Hamlet And Insanity

Hamlet And Insanity “I am but mad north-north-west: when the wind is southerly I know a hawk from a handsaw” (2.2.338-9). This is a classic example of the “wild and whirling words” (1.5.133) with which Hamlet hopes to persuade people to believe that he is mad. These words, however, prove that beneath his “antic disposition,” Hamlet is very sane indeed. Hamlet is saying that he knows a hunting hawk from a hunted “handsaw” or heron in other words, that, very far form being mad, he is perfectly capable of recognizing his enemies. Beneath his strange choice of imagery involving points of the compass, the weather, and hunting birds, he is announcing that he is calculatedly choosing the times when to appear mad.
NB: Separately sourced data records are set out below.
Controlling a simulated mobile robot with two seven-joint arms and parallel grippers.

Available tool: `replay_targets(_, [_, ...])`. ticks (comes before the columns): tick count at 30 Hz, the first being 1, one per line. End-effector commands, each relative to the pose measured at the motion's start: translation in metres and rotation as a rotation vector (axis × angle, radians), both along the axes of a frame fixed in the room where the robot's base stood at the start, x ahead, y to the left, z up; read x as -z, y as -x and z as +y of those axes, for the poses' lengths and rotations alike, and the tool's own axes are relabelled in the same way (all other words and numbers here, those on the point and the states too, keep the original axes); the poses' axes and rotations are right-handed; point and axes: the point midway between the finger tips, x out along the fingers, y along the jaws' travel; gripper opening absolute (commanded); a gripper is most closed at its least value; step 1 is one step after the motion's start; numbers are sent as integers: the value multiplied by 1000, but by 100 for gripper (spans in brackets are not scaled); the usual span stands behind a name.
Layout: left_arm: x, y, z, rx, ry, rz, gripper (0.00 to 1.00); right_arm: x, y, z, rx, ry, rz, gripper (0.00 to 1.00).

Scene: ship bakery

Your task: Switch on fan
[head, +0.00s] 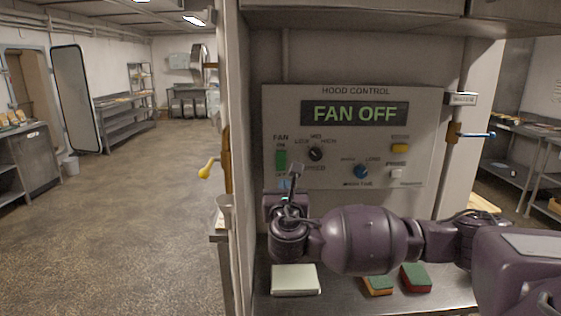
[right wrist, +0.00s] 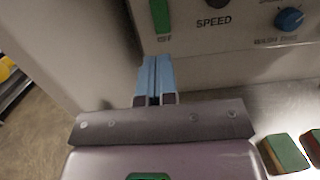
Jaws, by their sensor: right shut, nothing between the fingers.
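The hood control panel (head: 353,181) is on the wall, and its display (head: 355,113) reads "FAN OFF". The green fan switch (head: 281,160) is at the panel's left, under the word FAN. It also shows at the top of the right wrist view (right wrist: 160,14). My right gripper (head: 285,185) is just below the switch. In the right wrist view its blue fingers (right wrist: 155,75) are shut and empty, pointing at the panel's lower edge under the switch. Whether the fingertips touch the panel I cannot tell. My left gripper is not in view.
The panel also has a black speed knob (head: 315,154), a blue knob (head: 361,171), a yellow button (head: 399,147) and a pale button (head: 397,174). A pale box (head: 295,280) and two sponges (head: 416,278) (head: 378,285) lie on the counter below. Open floor is at left.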

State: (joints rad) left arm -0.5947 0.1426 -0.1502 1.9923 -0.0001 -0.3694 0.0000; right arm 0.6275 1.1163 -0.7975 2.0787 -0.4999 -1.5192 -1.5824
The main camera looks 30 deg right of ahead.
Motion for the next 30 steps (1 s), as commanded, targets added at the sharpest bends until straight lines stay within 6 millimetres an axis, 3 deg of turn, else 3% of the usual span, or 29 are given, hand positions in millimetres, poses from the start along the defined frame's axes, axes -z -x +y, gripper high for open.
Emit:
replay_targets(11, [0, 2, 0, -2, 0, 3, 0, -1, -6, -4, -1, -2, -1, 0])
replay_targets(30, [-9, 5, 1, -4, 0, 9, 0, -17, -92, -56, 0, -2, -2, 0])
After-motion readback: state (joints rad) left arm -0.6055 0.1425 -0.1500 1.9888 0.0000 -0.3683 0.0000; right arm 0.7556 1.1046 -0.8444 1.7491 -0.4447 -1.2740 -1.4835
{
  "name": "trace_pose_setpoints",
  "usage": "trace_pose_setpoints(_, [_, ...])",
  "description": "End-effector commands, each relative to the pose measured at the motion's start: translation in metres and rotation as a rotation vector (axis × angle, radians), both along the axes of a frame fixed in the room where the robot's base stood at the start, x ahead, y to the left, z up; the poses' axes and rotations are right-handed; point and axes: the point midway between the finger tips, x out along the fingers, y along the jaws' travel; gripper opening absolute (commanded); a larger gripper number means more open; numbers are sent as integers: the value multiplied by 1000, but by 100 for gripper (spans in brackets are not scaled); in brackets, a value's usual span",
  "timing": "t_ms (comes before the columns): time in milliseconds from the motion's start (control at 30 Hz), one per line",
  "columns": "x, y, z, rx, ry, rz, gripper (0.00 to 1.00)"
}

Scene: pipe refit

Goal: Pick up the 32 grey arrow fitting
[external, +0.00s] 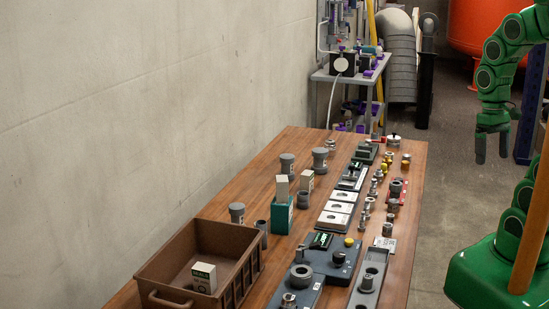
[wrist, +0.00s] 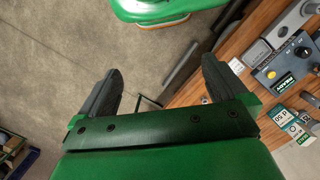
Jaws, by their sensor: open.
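My gripper (external: 492,147) hangs open and empty right of the wooden table, above the floor, in the external view. In the wrist view its two dark fingers are spread wide with nothing between them (wrist: 158,78). Several grey fittings stand on the table, including ones at the back left (external: 287,163), beside it (external: 320,158), nearer the crate (external: 237,212) and on the right side (external: 396,187). Their markings are too small to read, so I cannot tell which one is the 32 grey arrow fitting.
A teal block (external: 282,216), white plates (external: 335,220) and a blue-grey control box (external: 340,258) crowd the middle. Floor (external: 440,190) lies between table and my base.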

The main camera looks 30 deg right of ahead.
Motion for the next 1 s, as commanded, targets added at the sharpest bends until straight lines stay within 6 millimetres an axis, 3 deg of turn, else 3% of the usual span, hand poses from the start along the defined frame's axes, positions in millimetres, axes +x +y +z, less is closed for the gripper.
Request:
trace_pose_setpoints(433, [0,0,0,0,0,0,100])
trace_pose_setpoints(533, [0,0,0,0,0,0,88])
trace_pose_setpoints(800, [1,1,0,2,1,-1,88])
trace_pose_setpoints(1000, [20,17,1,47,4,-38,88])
The dictionary defines sanity as “soundness of mind” and I will prove that Hamlet is sane through many examples that show of his soundness of the mind. Hamlet warned his friends he intended to fake madness, but Gertrude as well as Claudius saw through it, and even the slightly dull-witted Polonius was suspicious. His public face is one of insanity however, in his private moments of soliloquy, through his confidences to Horatio, and in his careful plans of action, we see that his madness is assumed. Samuel Johnson, a well respected author , has “no doubt that the heros madness..was merely pretended”(Neill, 309). After the Ghosts first appearance to Hamlet, Hamlet decides that when he finds it suitable or advantageous to him, he will put on a mask of madness so to speak. He confides to Horatio that when he finds the occasion appropriate, he will “put an antic disposition on” (1.5.172).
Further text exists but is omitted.